After the Lord has used the king of Assyria to accomplish his purposes on Mount Zion and in Jerusalem, he will turn against the king of Assyria and punish him–for he is proud and arrogant. He boasts, “By my own powerful arm I have done this. With my own shrewd wisdom I planned it. I have broken down the defenses of nations and carried off their treasures. I have knocked down their kings like a bull. I have robbed their nests of riches and gathered up kingdoms as a farmer gathers eggs. No one can even flap a wing against me or utter a peep of protest.” But can the ax boast greater power than the person who uses it? Is the saw greater than the person who saws? Can a rod strike unless a hand moves it? Can a wooden cane walk by itself? Therefore, the Lord, the LORD of Heaven’s Armies, will send a plague among Assyria’s proud troops, and a flaming fire will consume its glory. (Isa 10:12-16 NLTse).
“Whom have you been defying and ridiculing? Against whom did you raise your voice? At whom did you look with such haughty eyes? It was the Holy One of Israel! By your messengers you have defied the Lord. You have said, ‘With my many chariots I have conquered the highest mountains– yes, the remotest peaks of Lebanon. I have cut down its tallest cedars and its finest cypress trees. I have reached its farthest heights and explored its deepest forests. I have dug wells in many foreign lands and refreshed myself with their water. With the sole of my foot, I stopped up all the rivers of Egypt!’ “But have you not heard? I decided this long ago. Long ago I planned it, and now I am making it happen. I planned for you to crush fortified cities into heaps of rubble. That is why their people have so little power and are so frightened and confused. They are as weak as grass, as easily trampled as tender green shoots. They are like grass sprouting on a housetop, scorched before it can grow lush and tall. “But I know you well– where you stay and when you come and go. I know the way you have raged against me. And because of your raging against me and your arrogance, which I have heard for myself, I will put my hook in your nose and my bit in your mouth. I will make you return by the same road on which you came.” (Isa 37:23-29 NLTse).

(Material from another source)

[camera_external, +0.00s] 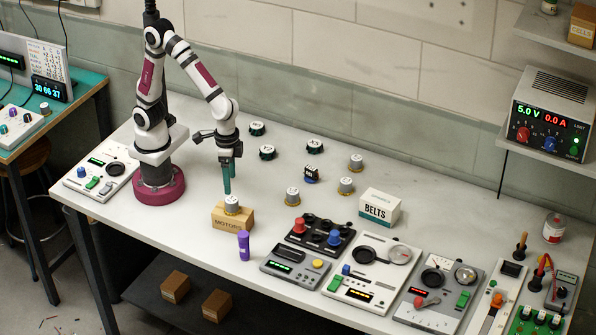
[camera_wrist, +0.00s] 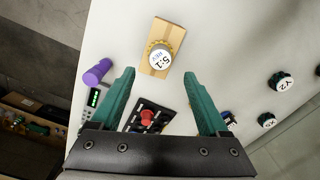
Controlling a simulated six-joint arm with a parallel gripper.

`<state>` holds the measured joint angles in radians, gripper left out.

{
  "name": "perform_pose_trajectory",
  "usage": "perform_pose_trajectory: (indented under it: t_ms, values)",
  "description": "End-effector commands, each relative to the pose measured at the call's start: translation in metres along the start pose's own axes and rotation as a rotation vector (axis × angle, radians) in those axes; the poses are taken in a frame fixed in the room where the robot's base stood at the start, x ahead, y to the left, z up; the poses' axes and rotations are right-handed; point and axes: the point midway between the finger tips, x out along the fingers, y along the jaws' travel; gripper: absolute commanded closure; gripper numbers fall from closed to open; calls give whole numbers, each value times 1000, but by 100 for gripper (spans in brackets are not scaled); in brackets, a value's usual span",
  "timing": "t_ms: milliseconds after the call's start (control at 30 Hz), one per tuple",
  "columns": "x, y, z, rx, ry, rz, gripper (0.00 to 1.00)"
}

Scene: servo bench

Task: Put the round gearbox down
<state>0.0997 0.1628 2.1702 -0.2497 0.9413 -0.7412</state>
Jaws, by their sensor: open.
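A round gearbox (camera_external: 232,204) with a white top and a gold rim sits upright on the cardboard box marked MOTORS (camera_external: 233,221). In the wrist view the gearbox (camera_wrist: 159,58) shows "5:1" on its top, and the light-brown box (camera_wrist: 163,38) is under it. My gripper (camera_external: 227,191) is open, its teal fingers pointing down just above the gearbox. In the wrist view the fingers of my gripper (camera_wrist: 159,75) are spread wide, with nothing held between them. Other round gearboxes (camera_external: 292,196) of similar look stand on the bench to the right.
A purple cylinder (camera_external: 243,246) stands just in front of the box. Dark round parts (camera_external: 267,152) lie behind. A BELTS box (camera_external: 379,207) and several test panels (camera_external: 369,269) fill the right front. White bench (camera_external: 185,233) is bare left of the box.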

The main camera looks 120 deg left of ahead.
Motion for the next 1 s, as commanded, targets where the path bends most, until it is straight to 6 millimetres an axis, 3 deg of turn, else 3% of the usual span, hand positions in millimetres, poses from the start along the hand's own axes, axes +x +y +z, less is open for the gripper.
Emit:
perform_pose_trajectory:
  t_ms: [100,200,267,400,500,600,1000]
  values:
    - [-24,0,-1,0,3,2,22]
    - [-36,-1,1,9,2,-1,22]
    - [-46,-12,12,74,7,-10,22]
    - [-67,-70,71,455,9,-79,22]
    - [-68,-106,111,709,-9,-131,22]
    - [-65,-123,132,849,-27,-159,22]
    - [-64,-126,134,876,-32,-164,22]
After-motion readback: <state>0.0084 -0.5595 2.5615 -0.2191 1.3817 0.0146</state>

When we compare the prophecy in Isiah chapter 10 to the fulfillment in chapter 37 we the how symbols were used in each story and how those symbols were interpreted within the story. The symbols do differ, but they point to the same physical aspects. In short, we are given examples showing how scripture interprets scripture including the symbols. No one but the author can provide the proper interpretation to any symbol they use in a story or book. Anything beyond the story by the author is nothing but a guess. Or a personal interpretation to fit their private narrative. We saw the same thing happen in Marjorie Taylor Greene’s trial. The prosecutor introduced the term 1776 as a symbol. Everyone knows 1776 can represent dozens of different things. It all depends on context, how it is used by the individual. But the prosecutor tried to convince the judge that 1776 represents one thing and one thing only and he knows exactly how Greene was using the term 1776. The prosecutor claimed 1776 was a secret symbol and he knew what it represented. Oftentimes, we see people interpret the Bible with the same mentality as that prosecutor. In a sense, they are trying to present themselves as gods, or at least wiser than anyone else on earth. In short, they claim they don’t need God’s Spirit to interpret the Bible because they have some special power to do it on their own. Some strange power others know nothing about. If that isn’t an idol, I don’t know what is.